# SUPPLIED MATERIAL
☆ ☆ ☆

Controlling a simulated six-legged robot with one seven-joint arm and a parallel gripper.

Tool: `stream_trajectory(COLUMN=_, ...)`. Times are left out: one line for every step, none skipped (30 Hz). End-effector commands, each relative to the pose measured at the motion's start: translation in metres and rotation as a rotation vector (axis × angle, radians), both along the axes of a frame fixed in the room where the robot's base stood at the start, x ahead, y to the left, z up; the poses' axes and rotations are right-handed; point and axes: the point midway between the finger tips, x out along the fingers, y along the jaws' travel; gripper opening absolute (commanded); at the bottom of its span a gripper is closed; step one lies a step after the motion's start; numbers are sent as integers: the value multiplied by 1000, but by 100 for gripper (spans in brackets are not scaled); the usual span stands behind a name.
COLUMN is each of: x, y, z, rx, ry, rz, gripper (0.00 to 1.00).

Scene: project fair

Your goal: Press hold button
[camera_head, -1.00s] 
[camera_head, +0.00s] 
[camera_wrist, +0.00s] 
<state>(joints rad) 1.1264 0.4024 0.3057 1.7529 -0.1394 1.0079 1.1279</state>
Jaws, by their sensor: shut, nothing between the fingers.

☆ ☆ ☆

# TASK STATEMENT
Would you copy out each line exactly as written?

# TASK RESPONSE
Controlling a simulated six-legged robot with one seven-joint arm and a parallel gripper.

Tool: `stream_trajectory(COLUMN=_, ...)`. Times are left out: one line for every step, none skipped (30 Hz). End-effector commands, each relative to the pose measured at the motion's start: translation in metres and rotation as a rotation vector (axis × angle, radians), both along the axes of a frame fixed in the room where the robot's base stood at the start, x ahead, y to the left, z up; the poses' axes and rotations are right-handed; point and axes: the point midway between the finger tips, x out along the fingers, y along the jaws' travel; gripper opening absolute (commanded); at the bottom of its span a gripper is closed; step one lies a step after the motion's start; numbers are sent as integers: the value multiplied by 1000, but by 100 for gripper (spans in brackets are not scaled); the usual span stands behind a name.
COLUMN is each of: x, y, z, rx, ry, rz, gripper (0.00 to 1.00).

Scene: project fair

Your goal: Press hold button
[camera_head, -1.00s] 
[camera_head, +0.00s] 
[camera_wrist, +0.00s] 
<state>(joints rad) 1.1264 0.4024 0.3057 1.7529 -0.1394 1.0079 1.1279</state>
Jaws, by their sensor: shut, nothing between the fingers.

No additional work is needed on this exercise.